La divisione del voto sulla risoluzione del 7 aprile mostra plasticamente la più generale contrapposizione fra l’unilateralismo economico/militare degli Stati Uniti e dei suoi alleati occidentali e la posizione multilaterale che sta attraendo gran parte dei Paesi africani, asiatici e latino-americani, che da anni intrattengono stretti rapporti politici ed economici con Cina (protagonista con gli USA del terzo conflitto, sotteso a quelli russo-ucraino e russo-americano) e Federazione Russa. Come sottolinea l’ex generale Antonio Li Gobbi, già direttore delle operazioni presso lo Stato Maggiore Internazionale della Nato, «non solo Usa e Ue hanno ricevuto una risposta diplomatica abbastanza sprezzante da parte di Pechino quando hanno chiesto alla Cina di voltare le spalle al loro alleato russo, ma anche i Paesi Opec hanno dimostrato estrema freddezza nei confronti delle richieste statunitensi di incrementare le loro estrazioni per compensare il bando imposto all’acquisto di greggio e gas russo. In sintesi, l’iniziativa statunitense non pare accogliere consenso da nessun altro Paese significativo di Asia, Africa o America Latina. Continenti questi dove il concetto di “invasore” e di “guerra di aggressione” viene quasi sempre correlato agli Usa o al massimo alle passate mire imperiali e coloniali di Paesi europei (Gran Bretagna, Francia, Spagna, Portogallo, Germania, Italia) o asiatici (Giappone) oggi tutti schierati con Washington.»
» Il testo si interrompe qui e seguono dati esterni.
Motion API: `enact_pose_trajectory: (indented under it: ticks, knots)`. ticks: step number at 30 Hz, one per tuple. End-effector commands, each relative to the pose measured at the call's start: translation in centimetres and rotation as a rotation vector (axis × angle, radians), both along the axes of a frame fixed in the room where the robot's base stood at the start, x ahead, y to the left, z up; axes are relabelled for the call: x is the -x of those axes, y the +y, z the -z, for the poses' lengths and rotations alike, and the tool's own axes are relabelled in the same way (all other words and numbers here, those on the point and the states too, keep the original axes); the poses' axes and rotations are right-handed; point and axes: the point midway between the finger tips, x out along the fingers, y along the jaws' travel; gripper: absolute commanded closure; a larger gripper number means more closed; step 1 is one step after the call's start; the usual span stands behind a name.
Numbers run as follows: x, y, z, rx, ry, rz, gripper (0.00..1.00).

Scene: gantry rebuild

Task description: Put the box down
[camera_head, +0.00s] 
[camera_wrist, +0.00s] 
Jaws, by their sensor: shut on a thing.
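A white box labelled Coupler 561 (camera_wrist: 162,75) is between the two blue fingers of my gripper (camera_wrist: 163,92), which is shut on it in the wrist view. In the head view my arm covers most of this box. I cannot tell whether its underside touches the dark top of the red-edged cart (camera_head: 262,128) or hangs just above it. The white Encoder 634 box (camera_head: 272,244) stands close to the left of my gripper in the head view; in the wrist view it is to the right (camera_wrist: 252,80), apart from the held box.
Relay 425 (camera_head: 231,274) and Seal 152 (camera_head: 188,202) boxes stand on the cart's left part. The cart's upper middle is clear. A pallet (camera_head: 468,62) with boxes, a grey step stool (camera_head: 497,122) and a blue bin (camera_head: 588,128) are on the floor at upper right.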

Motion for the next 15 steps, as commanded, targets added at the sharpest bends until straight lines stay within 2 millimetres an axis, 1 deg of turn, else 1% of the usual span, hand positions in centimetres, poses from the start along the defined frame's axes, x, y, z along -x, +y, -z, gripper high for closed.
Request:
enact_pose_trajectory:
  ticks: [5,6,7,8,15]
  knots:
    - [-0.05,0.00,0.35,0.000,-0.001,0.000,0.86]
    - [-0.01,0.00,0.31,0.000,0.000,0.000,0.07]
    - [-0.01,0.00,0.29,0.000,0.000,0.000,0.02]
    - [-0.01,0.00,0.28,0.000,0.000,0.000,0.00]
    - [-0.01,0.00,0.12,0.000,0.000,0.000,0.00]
La nuova divisione fra Paesi Occidentali e resto del mondo traspariva, seppure in modo assai meno evidente – dal momento che in questi due casi si condannava un’invasione contraria al diritto internazionale - anche dalla distribuzione geografica del voto nelle prime due risoluzioni.
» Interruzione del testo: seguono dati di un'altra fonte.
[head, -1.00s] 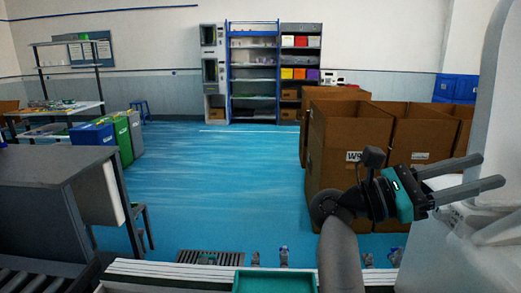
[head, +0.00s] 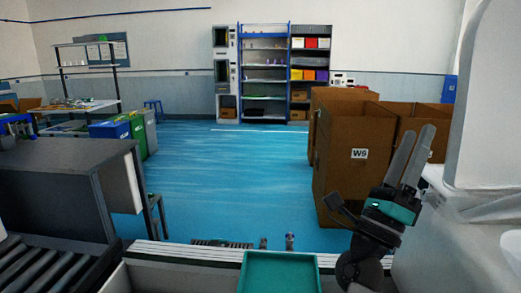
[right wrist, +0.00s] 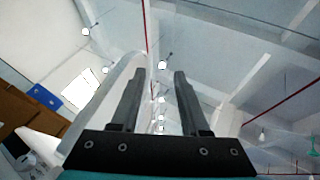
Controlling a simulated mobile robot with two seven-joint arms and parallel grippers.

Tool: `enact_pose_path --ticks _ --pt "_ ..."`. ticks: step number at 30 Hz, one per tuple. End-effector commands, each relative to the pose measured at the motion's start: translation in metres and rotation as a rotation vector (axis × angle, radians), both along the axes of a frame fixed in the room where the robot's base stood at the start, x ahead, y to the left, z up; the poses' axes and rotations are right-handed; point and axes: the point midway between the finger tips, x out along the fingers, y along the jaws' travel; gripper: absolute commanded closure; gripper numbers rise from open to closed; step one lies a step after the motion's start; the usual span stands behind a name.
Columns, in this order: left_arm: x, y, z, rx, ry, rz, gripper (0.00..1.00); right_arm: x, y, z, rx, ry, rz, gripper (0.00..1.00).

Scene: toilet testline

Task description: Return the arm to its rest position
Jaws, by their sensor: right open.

Se lo scopo degli Stati Uniti era quello di isolare dalla comunità internazionale la Federazione Russa e – contestualmente – inviare un monito alla Cina, affermando così l’egemonia economico-militare degli USA e dei suoi alleati nella NATO, la mappa del voto del 7 aprile suggerisce che questo doppio obiettivo non verrà verosimilmente raggiunto e che, al contrario, il mondo sembra avviarsi verso una contrapposizione fra due aree di influenza: quella legata al capitalismo neoliberista dell’Occidente e quella invece legata al “capitalismo statale” promosso dalla Cina, forse affiancata - in un futuro imprecisato - dalla Russia. L’esatto contrario della narrazione di queste settimane da parte dei media e dei leader politici occidentali.